The shared 17-nation euro currency fell on the prospect of a negative deposit rate, which would amount to the ECB venturing into territory few others have dared. With the 17-nation economy mired in recession and weakness spreading to the largest economies in the region, Draghi is ramping up the ECB’s response.
“We will look at all the incoming data and stand ready to act if needed,” Draghi said at a press conference in the Slovakian capital. Asked if further action could include taking the deposit rate into negative territory from zero, he said: “We will look at this with an open mind.”
Sweden’s krona dropped versus all 16 major peers after data showed the nation’s manufacturing unexpectedly contracted in April.
Italy’s two-year note yield fell 13 basis points to a record 1.02 percent, and Spain’s tumbled 18 basis points to 1.55 percent, the least since 2010. France’s 10-year bond yield fell to a record 1.66 percent.

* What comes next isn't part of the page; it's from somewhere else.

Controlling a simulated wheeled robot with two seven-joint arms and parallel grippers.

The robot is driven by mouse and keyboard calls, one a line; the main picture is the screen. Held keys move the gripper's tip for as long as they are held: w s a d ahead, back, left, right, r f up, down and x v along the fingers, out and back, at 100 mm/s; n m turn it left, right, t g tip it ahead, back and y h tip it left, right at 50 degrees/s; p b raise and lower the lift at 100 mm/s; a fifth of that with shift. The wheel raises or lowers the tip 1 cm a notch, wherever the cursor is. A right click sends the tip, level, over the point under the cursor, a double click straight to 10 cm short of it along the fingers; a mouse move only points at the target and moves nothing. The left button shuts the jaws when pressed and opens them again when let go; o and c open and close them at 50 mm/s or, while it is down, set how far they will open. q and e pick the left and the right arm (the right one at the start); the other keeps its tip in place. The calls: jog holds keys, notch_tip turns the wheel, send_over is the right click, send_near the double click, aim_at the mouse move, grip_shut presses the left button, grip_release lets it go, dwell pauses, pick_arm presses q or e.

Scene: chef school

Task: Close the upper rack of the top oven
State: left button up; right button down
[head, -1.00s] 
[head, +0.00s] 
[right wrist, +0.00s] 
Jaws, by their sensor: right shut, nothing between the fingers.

The S&P GSCI Index of commodities surged 1.9 percent, its biggest gain since November and paring yesterday’s 2.1 percent tumble. Oil for June delivery jumped 3.3 percent to settle at $93.99 a barrel, the biggest gain since November 6.
Silver added 2.1 percent to $23.83 an ounce and gold for June delivery climbed 1.5 percent to $1,467.60 an ounce as the ECB’s rate cut boosted the appeal of precious metals as a store of value. Copper climbed 0.8 percent to $6,848 a metric ton. The LME Index of six industrial metals fell 3.2 percent yesterday, the most since December 2011, as nickel and tin joined copper in a bear market.
Natural gas for June delivery fell 30.1 cents, or 7 percent, to $4.025 per million British thermal units on the New York Mercantile Exchange. The Energy Information Administration said inventories rose 43 billion cubic feet in the week ended April 26 to 1.777 trillion cubic feet. Analyst estimates compiled by Bloomberg predicted a gain of 29 billion.
Most emerging market stocks fell as weaker growth in Chinese manufacturing and South Korean exports fueled concern that the global economy is slowing. The MSCI Emerging Markets Index was little changed. The Shanghai Composite Index fell 0.2 percent as it traded for the first time this week.
India’s Sensex Index advanced 1.2 percent, gaining for a third day and reaching the highest level since Feb. 4. The Reserve Bank of India may lower its key rate by 25 basis points at a meeting tomorrow, according to the median estimate of 40 economists in a Bloomberg survey.
The Philippines peso strengthened 0.5 percent versus the dollar to a three-week high as S&P raised the country’s credit rating one step to BBB-, the lowest investment grade. S&P cited moderating inflation and declining reliance on foreign-currency debt as reasons for the upgrade, with a positive outlook.